STATED EXERCISE
Leaving out all pictures, please print only the lines from the one containing "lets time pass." through the one containing "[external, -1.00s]".

DATA PROVIDED
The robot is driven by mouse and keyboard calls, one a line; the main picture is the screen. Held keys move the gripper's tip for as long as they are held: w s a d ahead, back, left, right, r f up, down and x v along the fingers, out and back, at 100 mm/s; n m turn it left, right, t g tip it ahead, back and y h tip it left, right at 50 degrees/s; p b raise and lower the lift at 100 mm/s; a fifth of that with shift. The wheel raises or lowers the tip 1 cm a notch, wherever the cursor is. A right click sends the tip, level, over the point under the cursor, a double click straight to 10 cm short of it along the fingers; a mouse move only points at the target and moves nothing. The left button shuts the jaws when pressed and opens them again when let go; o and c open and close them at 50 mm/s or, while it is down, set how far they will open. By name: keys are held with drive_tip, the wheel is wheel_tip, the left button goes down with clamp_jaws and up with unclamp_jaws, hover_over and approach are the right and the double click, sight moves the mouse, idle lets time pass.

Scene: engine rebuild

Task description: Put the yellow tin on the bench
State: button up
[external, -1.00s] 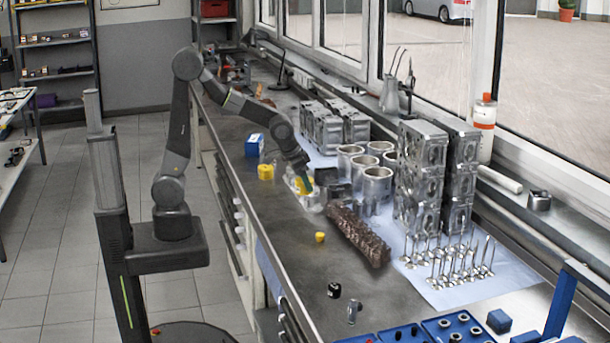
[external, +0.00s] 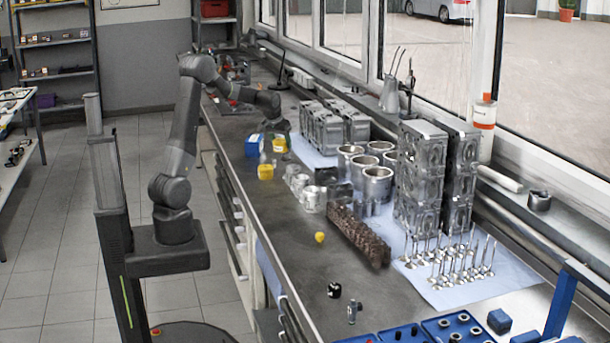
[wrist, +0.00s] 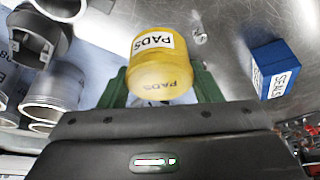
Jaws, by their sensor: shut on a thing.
* * *
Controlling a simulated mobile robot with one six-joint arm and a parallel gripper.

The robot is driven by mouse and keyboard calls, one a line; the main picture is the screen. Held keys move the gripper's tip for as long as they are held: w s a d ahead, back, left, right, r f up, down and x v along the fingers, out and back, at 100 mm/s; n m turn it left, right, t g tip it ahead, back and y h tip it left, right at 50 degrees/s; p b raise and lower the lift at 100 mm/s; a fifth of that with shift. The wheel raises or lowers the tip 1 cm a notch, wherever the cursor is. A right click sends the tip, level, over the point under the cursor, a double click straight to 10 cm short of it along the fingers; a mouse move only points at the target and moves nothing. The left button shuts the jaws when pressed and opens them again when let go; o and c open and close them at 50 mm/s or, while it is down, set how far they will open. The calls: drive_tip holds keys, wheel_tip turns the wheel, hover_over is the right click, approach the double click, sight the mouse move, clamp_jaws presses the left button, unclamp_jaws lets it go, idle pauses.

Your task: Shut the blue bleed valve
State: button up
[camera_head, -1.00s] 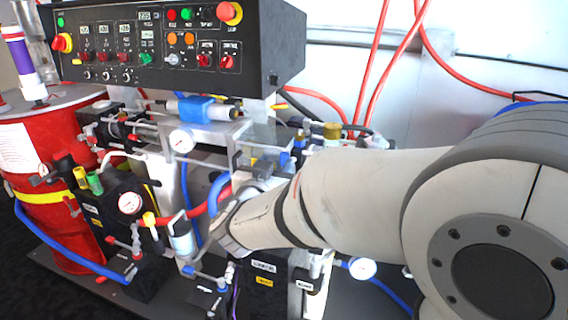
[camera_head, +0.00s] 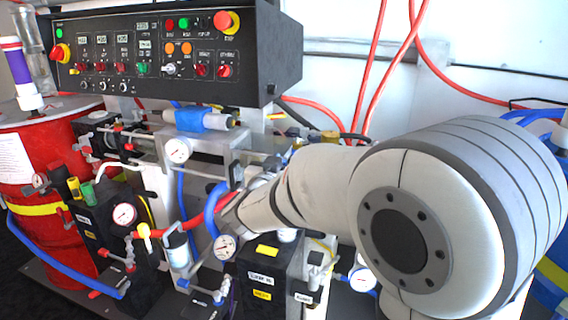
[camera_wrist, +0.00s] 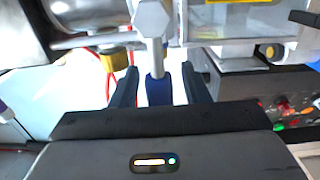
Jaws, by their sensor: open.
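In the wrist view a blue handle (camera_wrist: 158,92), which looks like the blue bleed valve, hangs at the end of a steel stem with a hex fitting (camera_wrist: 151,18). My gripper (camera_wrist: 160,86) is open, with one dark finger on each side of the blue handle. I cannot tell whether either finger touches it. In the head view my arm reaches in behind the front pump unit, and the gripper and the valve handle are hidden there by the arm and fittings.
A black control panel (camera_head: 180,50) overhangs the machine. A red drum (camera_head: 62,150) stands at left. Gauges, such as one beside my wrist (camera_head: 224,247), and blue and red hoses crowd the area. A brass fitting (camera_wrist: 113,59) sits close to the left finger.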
* * *
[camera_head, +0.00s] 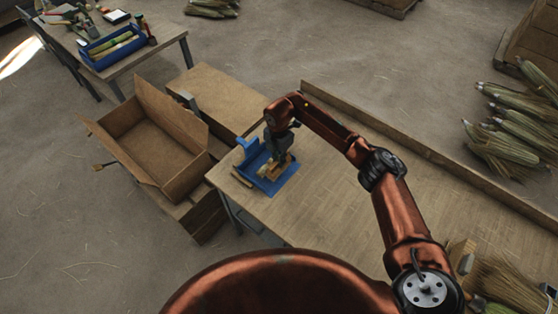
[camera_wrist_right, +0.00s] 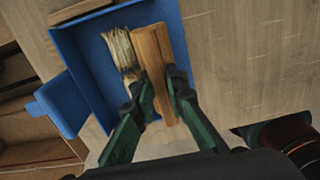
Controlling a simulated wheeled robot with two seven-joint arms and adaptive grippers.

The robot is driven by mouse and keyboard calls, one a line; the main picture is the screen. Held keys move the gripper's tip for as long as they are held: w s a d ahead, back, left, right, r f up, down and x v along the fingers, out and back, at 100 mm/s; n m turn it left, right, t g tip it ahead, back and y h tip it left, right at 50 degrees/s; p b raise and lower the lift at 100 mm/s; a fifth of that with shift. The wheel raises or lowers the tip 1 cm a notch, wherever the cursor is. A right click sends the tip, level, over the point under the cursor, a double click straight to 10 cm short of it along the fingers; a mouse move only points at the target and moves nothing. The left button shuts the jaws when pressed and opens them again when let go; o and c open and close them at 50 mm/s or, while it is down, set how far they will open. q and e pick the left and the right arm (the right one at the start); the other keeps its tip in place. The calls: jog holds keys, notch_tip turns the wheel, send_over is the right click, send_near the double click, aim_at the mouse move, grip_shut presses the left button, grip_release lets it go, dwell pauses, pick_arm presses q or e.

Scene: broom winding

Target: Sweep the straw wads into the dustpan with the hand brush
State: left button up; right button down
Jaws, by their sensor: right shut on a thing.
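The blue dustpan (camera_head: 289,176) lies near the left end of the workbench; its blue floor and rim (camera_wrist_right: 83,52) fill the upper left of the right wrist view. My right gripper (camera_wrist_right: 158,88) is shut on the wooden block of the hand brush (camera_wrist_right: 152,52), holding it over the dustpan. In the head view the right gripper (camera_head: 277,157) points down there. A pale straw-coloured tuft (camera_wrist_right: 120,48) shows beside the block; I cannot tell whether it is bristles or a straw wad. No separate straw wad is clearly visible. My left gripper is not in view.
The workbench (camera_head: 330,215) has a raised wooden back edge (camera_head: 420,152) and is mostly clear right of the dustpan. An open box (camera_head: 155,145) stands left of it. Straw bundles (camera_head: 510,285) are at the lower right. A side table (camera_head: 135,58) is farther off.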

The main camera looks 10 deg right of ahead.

COMPLETE OUTPUT
The robot is driven by mouse and keyboard calls, one a line; the main picture is the screen. Held keys move the gripper's tip for as long as they are held: w s a d ahead, back, left, right, r f up, down and x v along the fingers, out and back, at 100 mm/s; n m turn it left, right, t g tip it ahead, back and y h tip it left, right at 50 degrees/s; p b raise and lower the lift at 100 mm/s; a fifth of that with shift. The wheel raises or lowers the tip 1 cm a notch, wherever the cursor is. A right click sends the tip, level, over the point under the cursor, a double click straight to 10 cm short of it along the fingers; a mouse move only points at the target and moves nothing. The left button shuts the jaws when pressed and opens them again when let go; o and c open and close them at 50 mm/s or, while it is down, set how far they will open. By name: keys are held with drive_tip, the wheel is wheel_tip, the left button goes down with clamp_jaws and up with unclamp_jaws, hover_over and approach are the right and the double click, sight moves the mouse, idle lets time pass.

Scene: engine rebuild

Task description: Put the yellow tin on the bench
State: button up
[external, -1.00s] 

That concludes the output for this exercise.